**Task details**
In how many lines of the data does the word "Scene" appear? Give the number by itself.

[BEGIN Raw records]

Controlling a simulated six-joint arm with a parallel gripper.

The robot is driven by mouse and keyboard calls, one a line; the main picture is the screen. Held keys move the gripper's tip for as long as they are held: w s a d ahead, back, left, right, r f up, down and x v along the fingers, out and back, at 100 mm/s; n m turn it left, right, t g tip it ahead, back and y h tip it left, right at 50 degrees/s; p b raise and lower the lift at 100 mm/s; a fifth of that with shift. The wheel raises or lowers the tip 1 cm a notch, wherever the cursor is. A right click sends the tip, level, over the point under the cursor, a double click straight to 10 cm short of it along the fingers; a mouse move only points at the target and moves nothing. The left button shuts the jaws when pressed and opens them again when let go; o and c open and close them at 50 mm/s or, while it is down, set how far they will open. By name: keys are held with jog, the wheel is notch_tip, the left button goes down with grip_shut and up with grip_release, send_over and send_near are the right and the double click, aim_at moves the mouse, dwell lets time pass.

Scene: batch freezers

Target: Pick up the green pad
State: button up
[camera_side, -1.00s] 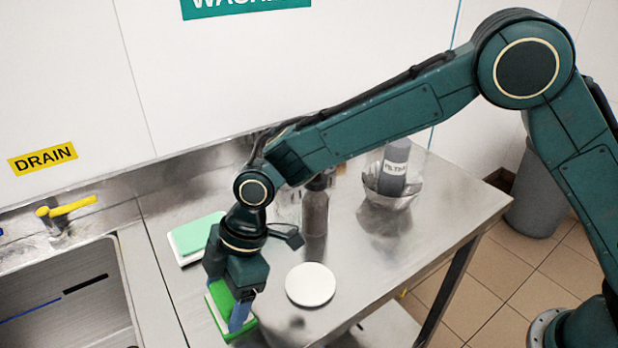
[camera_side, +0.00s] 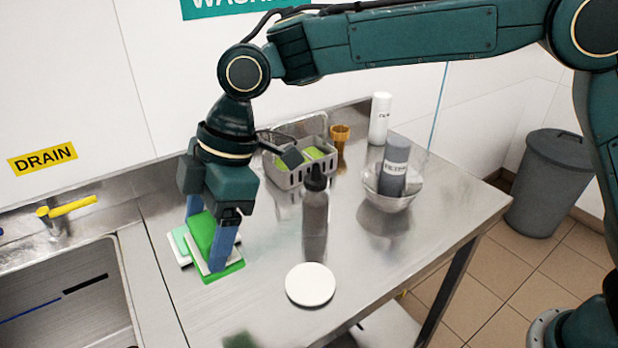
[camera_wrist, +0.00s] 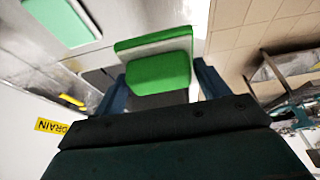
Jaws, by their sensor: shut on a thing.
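The green pad (camera_side: 202,232) is bright green with a white layer and a second green edge. My gripper (camera_side: 208,245) is shut on it, with the blue fingers on either side. The pad is tilted and held above the steel counter, with a dim green reflection below on the counter. In the wrist view the green pad (camera_wrist: 158,74) shows between the fingers, and its lower part is hidden by the gripper body. A paler green and white pad (camera_side: 180,240) lies on the counter behind it, partly covered in the side view; it also shows in the wrist view (camera_wrist: 60,20).
A round white disc (camera_side: 310,285) lies on the counter. The sink (camera_side: 60,300) is left.

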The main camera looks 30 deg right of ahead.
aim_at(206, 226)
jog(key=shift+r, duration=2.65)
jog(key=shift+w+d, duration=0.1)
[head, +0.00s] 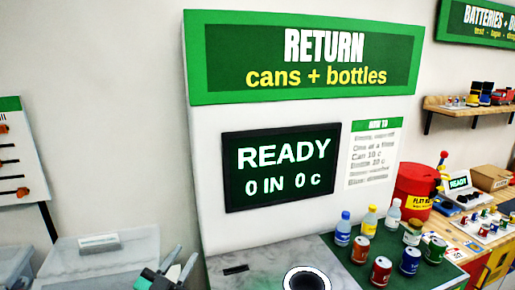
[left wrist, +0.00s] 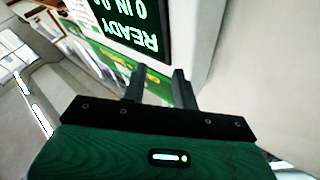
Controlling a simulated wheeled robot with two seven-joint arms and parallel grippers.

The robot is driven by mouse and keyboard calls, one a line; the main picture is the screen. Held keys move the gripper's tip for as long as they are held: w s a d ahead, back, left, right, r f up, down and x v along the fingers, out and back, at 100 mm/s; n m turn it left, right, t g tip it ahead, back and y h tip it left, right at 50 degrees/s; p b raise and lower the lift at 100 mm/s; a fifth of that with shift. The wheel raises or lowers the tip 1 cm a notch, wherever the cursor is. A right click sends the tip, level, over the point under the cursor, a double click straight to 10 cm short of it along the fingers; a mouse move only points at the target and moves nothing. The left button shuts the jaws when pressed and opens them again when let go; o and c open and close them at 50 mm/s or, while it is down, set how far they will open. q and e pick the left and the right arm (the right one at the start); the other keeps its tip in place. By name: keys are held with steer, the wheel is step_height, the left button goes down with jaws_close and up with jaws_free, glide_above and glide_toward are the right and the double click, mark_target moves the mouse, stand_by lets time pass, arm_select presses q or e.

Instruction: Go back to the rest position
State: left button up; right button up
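My left gripper (head: 180,262) shows at the bottom of the head view, in front of the left side of the return machine (head: 215,180). In the left wrist view its two dark fingers (left wrist: 160,88) stand apart with nothing between them, so it is open and empty. The machine's screen (head: 282,165) reads READY, 0 IN, 0 c, and it also shows upside down in the left wrist view (left wrist: 132,20). My right gripper is in neither view.
A round opening (head: 307,279) with a pale rim is in the grey counter (head: 250,272). Several cans (head: 381,270) and bottles (head: 343,228) stand on a green mat to its right. A red bin (head: 412,185) is behind them. Clear plastic bins (head: 105,265) stand at the lower left.

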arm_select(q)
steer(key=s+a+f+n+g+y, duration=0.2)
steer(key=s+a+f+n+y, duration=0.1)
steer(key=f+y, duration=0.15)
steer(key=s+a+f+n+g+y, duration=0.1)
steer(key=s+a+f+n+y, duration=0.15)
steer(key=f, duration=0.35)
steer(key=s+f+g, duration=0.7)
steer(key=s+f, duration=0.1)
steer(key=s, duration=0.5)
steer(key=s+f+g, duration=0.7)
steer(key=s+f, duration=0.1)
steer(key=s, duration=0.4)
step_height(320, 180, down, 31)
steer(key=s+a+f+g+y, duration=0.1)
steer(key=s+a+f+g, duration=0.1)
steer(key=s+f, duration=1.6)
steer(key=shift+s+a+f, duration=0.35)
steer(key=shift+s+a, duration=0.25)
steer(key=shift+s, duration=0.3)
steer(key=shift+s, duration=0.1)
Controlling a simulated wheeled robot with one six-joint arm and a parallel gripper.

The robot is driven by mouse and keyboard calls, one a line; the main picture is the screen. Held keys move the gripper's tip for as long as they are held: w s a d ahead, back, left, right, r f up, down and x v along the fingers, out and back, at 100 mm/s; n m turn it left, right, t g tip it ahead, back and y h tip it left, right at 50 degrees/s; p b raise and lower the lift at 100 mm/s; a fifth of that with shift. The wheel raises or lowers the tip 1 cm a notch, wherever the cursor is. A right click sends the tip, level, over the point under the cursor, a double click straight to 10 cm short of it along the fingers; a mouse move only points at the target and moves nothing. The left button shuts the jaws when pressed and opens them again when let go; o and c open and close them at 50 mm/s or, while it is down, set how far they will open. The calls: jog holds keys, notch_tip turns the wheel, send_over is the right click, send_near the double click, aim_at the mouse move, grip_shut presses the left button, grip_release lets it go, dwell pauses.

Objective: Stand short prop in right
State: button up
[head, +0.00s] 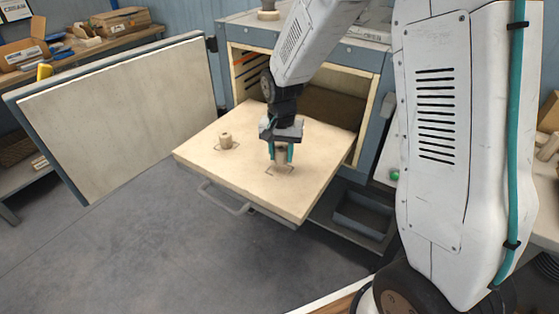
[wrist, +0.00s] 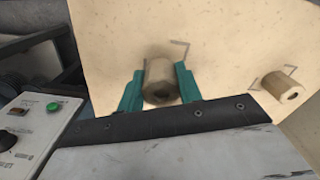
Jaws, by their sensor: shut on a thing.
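My gripper (head: 281,157) points down over the pulled-out pale shelf board (head: 235,180). Its teal fingers are shut on a tan cylindrical prop (wrist: 158,78). The held prop is upright at the right outlined mark (head: 279,171), which partly shows beside it in the wrist view (wrist: 182,48). I cannot tell whether its base touches the board. A second tan prop (head: 226,141) stands at the left outlined mark, apart from my gripper; it also shows at the right of the wrist view (wrist: 281,83).
The dryer cabinet (head: 372,100) is open behind the board. Its door (head: 120,110) is swung out to the left. A handle (head: 224,199) juts from the board's front. A control panel (wrist: 38,125) with a green button shows in the wrist view. The board's front is clear.

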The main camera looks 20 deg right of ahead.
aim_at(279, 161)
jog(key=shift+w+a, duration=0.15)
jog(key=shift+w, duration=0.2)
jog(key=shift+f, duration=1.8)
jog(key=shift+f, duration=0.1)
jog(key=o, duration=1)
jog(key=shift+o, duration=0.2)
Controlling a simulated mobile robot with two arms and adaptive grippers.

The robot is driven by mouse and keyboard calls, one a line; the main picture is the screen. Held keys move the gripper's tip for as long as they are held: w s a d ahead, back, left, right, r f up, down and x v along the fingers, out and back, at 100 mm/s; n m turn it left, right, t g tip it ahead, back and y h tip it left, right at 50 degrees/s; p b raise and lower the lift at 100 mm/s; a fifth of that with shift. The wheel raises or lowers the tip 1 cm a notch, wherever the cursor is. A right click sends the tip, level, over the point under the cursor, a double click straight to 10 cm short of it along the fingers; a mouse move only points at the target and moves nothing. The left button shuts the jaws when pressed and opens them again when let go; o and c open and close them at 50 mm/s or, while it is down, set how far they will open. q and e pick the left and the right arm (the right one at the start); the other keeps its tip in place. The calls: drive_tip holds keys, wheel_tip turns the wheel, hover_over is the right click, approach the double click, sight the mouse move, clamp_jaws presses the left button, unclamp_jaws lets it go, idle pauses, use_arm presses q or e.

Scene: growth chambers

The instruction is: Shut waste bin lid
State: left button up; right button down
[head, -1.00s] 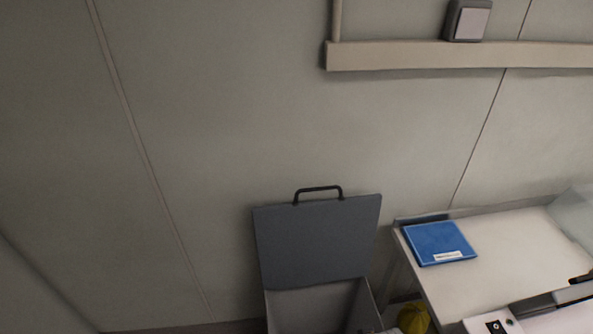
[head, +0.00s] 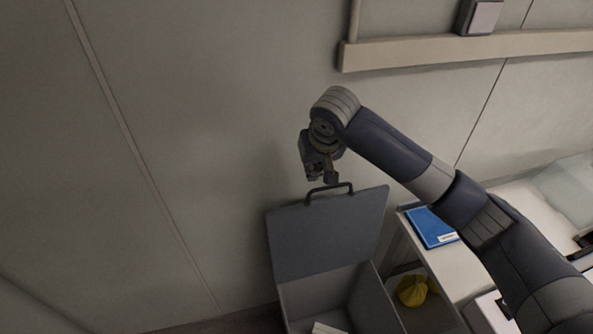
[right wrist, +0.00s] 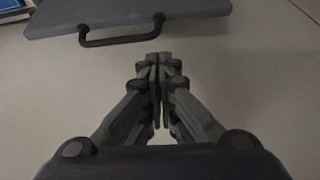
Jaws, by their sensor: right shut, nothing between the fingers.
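The waste bin (head: 313,293) stands against the wall at the bottom of the head view. Its dark grey lid (head: 328,236) is open, raised upright at the back. A black handle (head: 329,187) sits on the lid's top edge. My right gripper (head: 322,180) is just above the handle, shut and empty. In the right wrist view the closed fingers (right wrist: 158,60) point toward the lid (right wrist: 120,12), and the handle (right wrist: 121,40) lies ahead and slightly left of them, seemingly apart. My left gripper is out of view.
A white table (head: 532,204) with a blue folder (head: 431,228) stands right of the bin. A yellow bag (head: 412,291) sits below it. A beige rail (head: 450,54) runs along the wall above. The wall left of the bin is clear.

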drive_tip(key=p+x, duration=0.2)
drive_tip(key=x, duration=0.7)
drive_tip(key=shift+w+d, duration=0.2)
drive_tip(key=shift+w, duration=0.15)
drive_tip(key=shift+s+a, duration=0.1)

[END Raw records]

**Written response**
2